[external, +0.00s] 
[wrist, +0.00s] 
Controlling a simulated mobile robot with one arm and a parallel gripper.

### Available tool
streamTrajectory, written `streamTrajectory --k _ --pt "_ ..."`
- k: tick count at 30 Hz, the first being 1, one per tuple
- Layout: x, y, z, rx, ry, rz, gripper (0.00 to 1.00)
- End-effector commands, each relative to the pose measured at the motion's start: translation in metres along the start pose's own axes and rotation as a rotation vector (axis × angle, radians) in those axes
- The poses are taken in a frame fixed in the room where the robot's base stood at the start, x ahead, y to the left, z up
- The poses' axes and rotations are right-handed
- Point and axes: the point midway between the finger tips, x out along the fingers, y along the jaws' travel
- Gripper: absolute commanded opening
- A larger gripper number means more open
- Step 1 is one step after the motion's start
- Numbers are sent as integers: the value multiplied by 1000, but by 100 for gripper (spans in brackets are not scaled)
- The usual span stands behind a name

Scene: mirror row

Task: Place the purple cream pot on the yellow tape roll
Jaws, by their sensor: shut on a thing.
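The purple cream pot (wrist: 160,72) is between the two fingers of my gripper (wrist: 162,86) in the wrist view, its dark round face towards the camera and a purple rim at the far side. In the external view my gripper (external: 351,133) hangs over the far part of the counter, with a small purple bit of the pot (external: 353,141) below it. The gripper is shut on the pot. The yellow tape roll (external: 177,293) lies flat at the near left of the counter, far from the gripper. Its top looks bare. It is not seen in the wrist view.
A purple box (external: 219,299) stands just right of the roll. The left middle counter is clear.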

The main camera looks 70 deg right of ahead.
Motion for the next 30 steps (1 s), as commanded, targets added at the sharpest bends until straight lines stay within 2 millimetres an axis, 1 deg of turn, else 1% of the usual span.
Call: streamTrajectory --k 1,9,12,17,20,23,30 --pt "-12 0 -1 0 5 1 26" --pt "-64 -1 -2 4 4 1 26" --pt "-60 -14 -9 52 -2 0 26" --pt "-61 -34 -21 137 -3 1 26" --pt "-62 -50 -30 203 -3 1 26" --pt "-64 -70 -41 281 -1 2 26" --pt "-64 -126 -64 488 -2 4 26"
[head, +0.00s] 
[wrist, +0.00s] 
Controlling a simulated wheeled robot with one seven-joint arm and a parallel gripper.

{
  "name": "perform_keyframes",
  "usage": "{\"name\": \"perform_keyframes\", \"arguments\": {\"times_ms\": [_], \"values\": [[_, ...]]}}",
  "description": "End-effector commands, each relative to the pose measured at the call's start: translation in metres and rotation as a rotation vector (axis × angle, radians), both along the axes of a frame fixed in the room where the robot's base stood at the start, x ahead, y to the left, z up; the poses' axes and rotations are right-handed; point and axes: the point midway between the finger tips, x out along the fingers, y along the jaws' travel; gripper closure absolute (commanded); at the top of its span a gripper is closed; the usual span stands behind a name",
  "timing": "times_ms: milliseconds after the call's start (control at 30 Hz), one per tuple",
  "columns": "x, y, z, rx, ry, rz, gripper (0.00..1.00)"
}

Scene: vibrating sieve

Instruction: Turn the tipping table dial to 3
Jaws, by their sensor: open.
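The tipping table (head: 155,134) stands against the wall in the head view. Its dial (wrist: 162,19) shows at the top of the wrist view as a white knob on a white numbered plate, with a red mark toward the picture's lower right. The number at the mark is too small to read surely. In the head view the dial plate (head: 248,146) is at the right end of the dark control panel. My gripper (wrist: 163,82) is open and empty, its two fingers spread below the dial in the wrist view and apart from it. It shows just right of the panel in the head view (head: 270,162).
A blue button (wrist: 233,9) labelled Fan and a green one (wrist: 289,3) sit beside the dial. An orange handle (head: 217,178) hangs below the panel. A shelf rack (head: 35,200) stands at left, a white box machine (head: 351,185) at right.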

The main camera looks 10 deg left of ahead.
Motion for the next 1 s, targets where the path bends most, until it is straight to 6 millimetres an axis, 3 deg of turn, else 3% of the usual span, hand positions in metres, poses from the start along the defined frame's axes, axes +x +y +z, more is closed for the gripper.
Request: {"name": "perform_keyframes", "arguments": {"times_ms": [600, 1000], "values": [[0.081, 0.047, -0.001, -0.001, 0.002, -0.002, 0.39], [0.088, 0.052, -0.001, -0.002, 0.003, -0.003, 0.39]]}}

____________________

Filter the data for the string "main" and copy every line that has it.

The main camera looks 70 deg right of ahead.
The main camera looks 10 deg left of ahead.

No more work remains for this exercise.